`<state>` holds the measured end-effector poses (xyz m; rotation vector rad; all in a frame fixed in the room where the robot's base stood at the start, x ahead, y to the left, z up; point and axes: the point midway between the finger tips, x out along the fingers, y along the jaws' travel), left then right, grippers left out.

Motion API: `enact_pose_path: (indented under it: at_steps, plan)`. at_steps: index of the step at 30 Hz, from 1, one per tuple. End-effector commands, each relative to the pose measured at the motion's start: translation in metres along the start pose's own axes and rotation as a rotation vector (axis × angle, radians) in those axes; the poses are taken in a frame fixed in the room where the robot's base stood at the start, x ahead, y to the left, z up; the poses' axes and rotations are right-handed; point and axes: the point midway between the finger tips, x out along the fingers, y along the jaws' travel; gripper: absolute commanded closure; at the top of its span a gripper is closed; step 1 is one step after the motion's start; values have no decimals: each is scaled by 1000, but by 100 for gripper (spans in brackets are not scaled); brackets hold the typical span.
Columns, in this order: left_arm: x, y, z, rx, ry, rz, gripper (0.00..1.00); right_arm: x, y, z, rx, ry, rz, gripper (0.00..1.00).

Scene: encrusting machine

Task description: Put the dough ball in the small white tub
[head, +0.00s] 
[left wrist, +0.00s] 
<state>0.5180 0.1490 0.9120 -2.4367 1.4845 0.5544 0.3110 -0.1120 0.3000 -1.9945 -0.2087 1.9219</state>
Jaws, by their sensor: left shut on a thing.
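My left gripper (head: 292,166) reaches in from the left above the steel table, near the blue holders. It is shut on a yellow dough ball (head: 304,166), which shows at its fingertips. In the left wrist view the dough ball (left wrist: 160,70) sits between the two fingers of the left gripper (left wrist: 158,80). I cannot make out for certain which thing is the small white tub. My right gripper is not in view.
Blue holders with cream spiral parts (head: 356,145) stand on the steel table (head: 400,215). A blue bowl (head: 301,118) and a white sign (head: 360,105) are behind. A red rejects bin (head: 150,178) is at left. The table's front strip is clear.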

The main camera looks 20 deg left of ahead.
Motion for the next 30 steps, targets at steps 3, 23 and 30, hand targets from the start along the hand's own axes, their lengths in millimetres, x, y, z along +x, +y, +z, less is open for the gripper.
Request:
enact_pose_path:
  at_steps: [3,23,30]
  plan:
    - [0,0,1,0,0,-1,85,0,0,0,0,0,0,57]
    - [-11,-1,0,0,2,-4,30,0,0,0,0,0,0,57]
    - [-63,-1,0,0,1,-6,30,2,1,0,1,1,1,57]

..............................

» THE TASK:
Starting from the line containing "<state>0.5180 0.1490 0.9120" and ending with the final line of the data, reproduce each line exactly as it appears, including no other lines.

» SOLUTION:
<state>0.5180 0.1490 0.9120 -2.4367 1.4845 0.5544 0.3110 -0.1120 0.3000 -1.9945 -0.2087 1.9219</state>
Jaws, by their sensor: left shut on a thing.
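My left gripper (head: 292,166) reaches in from the left above the steel table, near the blue holders. It is shut on a yellow dough ball (head: 304,166), which shows at its fingertips. In the left wrist view the dough ball (left wrist: 160,70) sits between the two fingers of the left gripper (left wrist: 158,80). I cannot make out for certain which thing is the small white tub. My right gripper is not in view.
Blue holders with cream spiral parts (head: 356,145) stand on the steel table (head: 400,215). A blue bowl (head: 301,118) and a white sign (head: 360,105) are behind. A red rejects bin (head: 150,178) is at left. The table's front strip is clear.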

The main camera looks 20 deg left of ahead.
Motion for the next 30 steps, targets at steps 3, 23 and 30, hand targets from the start along the hand's own axes, their lengths in millimetres, x, y, z along +x, +y, +z, less is open for the gripper.
Request:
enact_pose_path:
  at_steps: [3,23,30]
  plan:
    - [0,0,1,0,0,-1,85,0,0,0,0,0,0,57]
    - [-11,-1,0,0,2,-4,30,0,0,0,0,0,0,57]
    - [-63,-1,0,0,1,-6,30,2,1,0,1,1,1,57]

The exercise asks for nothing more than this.